Unit 2: Bar graphs and histograms

Dylan Busa

Statistical and probability models: Represent data effectively

Unit 2: Bar graphs and histograms

Dylan Busa

By the end of this unit you will be able to:

Construct a bar graph.
Construct a compound bar graph.
Construct a histogram.

What you should know

Before you start this unit, make sure you can:

Create ungrouped and grouped frequency distributions. Refer to unit 1 in this Subject outcome if you need help with this.

Introduction

Bar graphs (or charts) and histograms are everywhere. They may even be the most common method of representing data in everyday life. They can be used to represent a wide variety of different kinds of data. They are also easy to create and easy to read.
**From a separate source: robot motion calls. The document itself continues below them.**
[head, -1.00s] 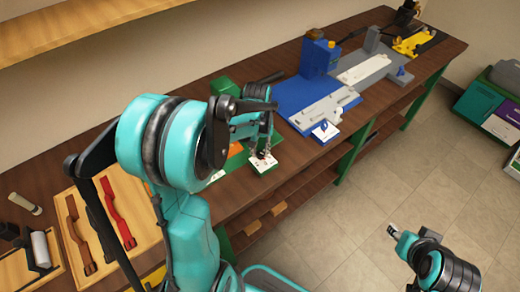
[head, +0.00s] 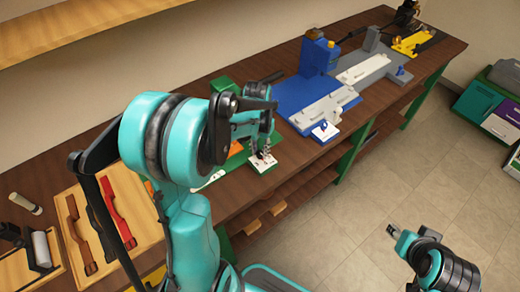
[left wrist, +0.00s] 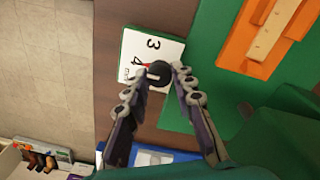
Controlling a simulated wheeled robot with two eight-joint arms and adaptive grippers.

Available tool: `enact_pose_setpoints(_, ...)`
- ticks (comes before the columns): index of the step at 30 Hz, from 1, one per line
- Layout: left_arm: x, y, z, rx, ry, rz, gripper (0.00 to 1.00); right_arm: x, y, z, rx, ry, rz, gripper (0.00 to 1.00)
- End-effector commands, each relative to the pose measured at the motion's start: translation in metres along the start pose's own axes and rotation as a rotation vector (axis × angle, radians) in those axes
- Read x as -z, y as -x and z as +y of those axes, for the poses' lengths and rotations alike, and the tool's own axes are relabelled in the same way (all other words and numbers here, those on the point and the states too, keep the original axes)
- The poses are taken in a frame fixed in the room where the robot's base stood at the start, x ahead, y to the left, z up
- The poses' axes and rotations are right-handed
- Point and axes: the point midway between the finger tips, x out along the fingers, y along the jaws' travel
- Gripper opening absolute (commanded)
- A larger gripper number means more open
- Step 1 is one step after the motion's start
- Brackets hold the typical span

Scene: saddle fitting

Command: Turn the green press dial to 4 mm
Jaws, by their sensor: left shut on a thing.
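The green press (head: 240,170) is partly hidden behind my left arm in the head view. Its white dial plate (head: 264,165) sits at its front corner. In the left wrist view the dial plate (left wrist: 140,42) shows a 3, a 4 and "mm". The dark round dial knob (left wrist: 158,73) has a red mark on its side toward the 4; its exact setting is hard to read. My left gripper (left wrist: 161,76) is shut on the knob, one finger on each side. It also shows over the plate in the head view (head: 264,152). My right gripper (head: 393,230) hangs empty over the floor.
An orange part (left wrist: 262,40) lies on the press's green base. A blue press (head: 295,100) and a grey one (head: 380,66) stand further along the bench. A wooden tray (head: 84,265) with straps lies at left.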

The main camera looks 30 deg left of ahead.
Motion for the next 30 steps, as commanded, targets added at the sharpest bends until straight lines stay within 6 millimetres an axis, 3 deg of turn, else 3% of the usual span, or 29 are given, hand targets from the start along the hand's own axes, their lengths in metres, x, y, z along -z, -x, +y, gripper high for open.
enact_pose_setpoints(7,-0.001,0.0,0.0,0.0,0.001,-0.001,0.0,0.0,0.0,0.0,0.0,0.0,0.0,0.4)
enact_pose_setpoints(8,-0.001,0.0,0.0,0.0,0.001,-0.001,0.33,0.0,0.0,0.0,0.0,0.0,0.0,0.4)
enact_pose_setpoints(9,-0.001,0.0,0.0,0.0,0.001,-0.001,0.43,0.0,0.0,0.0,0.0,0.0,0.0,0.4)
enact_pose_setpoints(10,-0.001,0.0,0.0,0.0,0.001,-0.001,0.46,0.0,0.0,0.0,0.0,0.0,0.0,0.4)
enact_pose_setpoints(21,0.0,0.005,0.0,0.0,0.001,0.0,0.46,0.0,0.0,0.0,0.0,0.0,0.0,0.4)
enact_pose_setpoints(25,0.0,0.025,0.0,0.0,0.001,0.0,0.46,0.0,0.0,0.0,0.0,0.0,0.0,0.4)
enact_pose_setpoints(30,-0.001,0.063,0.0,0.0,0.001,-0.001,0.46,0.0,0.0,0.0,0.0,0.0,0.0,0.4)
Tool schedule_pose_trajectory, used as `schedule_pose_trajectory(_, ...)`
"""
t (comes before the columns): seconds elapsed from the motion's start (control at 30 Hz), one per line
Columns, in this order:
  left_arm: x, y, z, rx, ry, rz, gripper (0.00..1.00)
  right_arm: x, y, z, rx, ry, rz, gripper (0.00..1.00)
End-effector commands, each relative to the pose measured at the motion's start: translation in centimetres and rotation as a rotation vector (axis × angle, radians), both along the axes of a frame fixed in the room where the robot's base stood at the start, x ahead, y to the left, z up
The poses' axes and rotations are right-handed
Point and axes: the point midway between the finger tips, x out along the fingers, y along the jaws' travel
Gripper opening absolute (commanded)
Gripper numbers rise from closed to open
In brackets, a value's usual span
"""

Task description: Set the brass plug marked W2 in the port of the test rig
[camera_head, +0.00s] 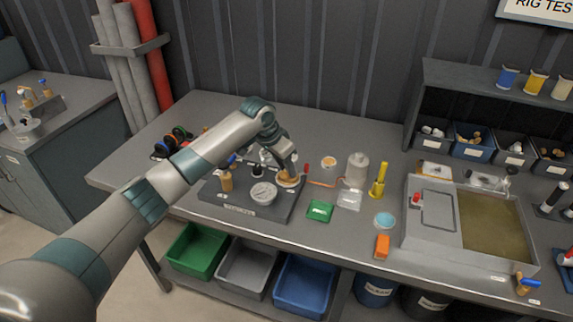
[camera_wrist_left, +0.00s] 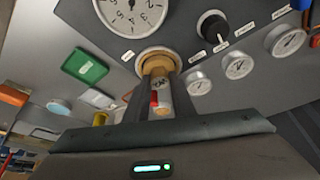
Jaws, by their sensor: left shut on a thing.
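The test rig (camera_head: 232,207) is a dark panel on the bench with a large white gauge (camera_head: 262,194). My left gripper (camera_head: 290,170) points down at the rig's right side. A small red part shows between the fingers. My right gripper is not in view.
A grey basin (camera_head: 415,236) stands to the right. Small gauges (camera_wrist_left: 238,66) and a black knob (camera_wrist_left: 212,26) flank the port.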

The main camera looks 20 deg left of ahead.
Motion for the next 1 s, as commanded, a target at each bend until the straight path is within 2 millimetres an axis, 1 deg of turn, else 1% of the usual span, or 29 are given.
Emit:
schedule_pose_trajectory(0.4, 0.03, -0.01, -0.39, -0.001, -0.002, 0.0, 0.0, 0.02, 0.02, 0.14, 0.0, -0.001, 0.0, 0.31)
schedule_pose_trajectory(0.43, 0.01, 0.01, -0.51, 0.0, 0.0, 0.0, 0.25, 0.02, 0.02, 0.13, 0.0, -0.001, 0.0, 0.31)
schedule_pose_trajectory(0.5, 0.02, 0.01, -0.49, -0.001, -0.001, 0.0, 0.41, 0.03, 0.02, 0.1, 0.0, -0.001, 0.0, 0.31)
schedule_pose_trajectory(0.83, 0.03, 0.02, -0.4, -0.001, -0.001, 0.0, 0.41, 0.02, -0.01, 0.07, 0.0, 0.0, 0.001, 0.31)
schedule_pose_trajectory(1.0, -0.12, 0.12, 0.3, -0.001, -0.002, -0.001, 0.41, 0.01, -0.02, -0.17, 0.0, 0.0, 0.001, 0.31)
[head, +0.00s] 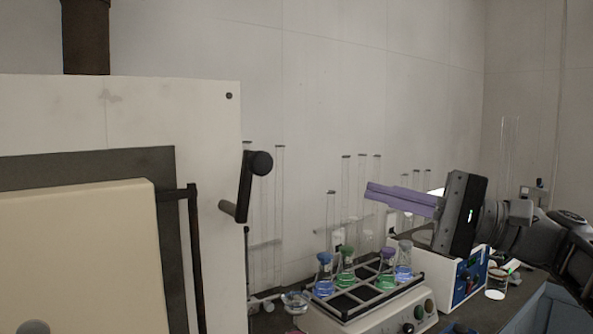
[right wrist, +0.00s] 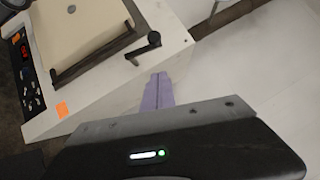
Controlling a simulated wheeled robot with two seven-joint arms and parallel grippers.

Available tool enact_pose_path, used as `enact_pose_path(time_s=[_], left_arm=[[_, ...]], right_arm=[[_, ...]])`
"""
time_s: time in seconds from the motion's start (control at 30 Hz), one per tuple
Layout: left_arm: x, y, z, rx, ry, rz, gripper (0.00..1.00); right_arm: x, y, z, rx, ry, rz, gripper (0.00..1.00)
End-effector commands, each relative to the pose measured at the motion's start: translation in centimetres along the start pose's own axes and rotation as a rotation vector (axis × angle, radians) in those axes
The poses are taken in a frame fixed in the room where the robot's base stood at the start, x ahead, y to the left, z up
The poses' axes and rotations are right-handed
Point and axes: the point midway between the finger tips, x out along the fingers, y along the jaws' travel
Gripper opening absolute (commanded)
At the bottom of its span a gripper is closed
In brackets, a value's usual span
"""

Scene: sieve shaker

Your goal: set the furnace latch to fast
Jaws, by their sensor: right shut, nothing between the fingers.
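The furnace (head: 215,120) is a large white box at the left in the head view, with a cream door (head: 80,240) on its front. Its black latch (head: 244,188) is a crank on the right of the front, with a round knob at its upper end. The latch also shows in the right wrist view (right wrist: 143,48), apart from my fingers. My right gripper (head: 370,194) has purple fingers, shut and empty, pointing left toward the latch with a clear gap between. The fingers also show in the right wrist view (right wrist: 158,80). My left gripper is not in view.
A shaker (head: 385,310) carrying several stoppered flasks with blue and green liquid stands below my right gripper. A white and blue instrument (head: 465,275) stands right of it. Tall glass tubes (head: 279,200) stand behind. A glass dish (head: 295,300) sits near the furnace.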

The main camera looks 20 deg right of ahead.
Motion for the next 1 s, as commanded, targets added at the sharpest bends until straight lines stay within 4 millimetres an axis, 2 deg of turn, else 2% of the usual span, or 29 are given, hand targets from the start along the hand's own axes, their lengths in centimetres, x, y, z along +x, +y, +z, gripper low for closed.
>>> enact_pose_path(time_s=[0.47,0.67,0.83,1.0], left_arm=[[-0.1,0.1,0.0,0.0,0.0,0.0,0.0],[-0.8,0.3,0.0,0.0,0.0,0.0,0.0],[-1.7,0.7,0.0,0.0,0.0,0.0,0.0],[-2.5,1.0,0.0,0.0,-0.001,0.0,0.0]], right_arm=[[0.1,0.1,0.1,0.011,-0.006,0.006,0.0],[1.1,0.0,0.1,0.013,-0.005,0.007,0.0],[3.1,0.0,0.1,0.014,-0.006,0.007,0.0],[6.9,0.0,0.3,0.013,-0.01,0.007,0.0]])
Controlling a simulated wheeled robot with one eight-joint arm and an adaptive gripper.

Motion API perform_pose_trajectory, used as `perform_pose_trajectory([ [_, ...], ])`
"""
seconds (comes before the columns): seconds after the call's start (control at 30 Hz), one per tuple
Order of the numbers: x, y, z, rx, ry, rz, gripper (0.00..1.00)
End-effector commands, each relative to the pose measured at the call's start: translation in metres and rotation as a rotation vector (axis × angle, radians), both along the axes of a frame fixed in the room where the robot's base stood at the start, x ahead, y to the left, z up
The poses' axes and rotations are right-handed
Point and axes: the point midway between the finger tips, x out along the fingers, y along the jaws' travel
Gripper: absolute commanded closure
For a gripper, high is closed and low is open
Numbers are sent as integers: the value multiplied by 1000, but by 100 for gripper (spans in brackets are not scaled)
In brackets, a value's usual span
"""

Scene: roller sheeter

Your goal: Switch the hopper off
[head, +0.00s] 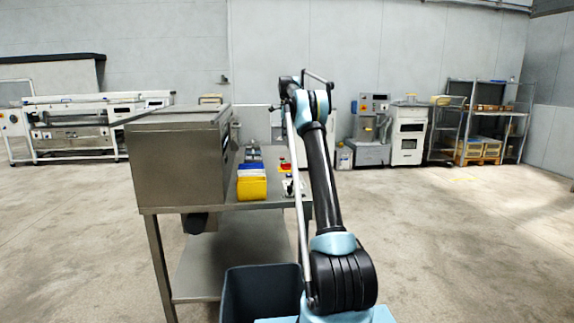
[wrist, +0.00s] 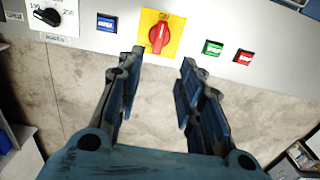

Here are a few real examples of bar graphs (see Figures 1 and 2) and histograms (see Figures 3 and 4).

Figure 1: Bar graph showing the ethnicity of Texans (2015)

Figure 2: Bar graph showing revenues and expenses for 2004–2006

Figure 3: Histogram showing the length (in mm) of ants in a colony

Figure 4: Histogram showing the height (in feet) of Black Cherry trees

At this point, you may be wondering what the differences between a bar graph and histogram are. On the surface they look the same. However, there are some important differences in the way in which they are drawn, and the kind of data they are used to represent.

Have a look at the bar graph and the histogram comparison in Figure 5.

In the bar graph, the bars do not touch. This is because bar graphs are used to represent categorical data and are a diagrammatic comparison of discrete variables. Histograms, on the other hand, represent a frequency distribution of continuous numerical variables. Because the data are continuous and there are no gaps in the intervals or classes of the frequency distribution, there can be no gaps between the bars.
In the case of a bar graph, it is quite common to rearrange the blocks, from highest to lowest or vice versa. But with a histogram, this cannot be done. The bars must be shown in the same order as the sequence of classes.
The width of the blocks in a histogram may or may not be same, while the width of the bars in a bar graph is always same. Generally, the bars of a histogram will be the same width because the width of the bar represents the width of the class and classes are usually the same width.

Figure 5: Key differences between bar graphs and histograms

For more on the differences between bar graphs and histograms, watch the video called “How a histogram is different than a bar chart?”.

How a histogram is different than a bar chart? (Duration: 01.54)

Simple bar graphs and compound bar graphs

Because bar graphs deal with categorical data, they are easy to draw. In the previous unit, we came across a set of survey data about which flowers a group of ladies favoured. Here is the raw data again.

The first step in drawing a bar graph is to create an ungrouped frequency distribution. This we completed in the previous unit. The results are shown below in Table 1.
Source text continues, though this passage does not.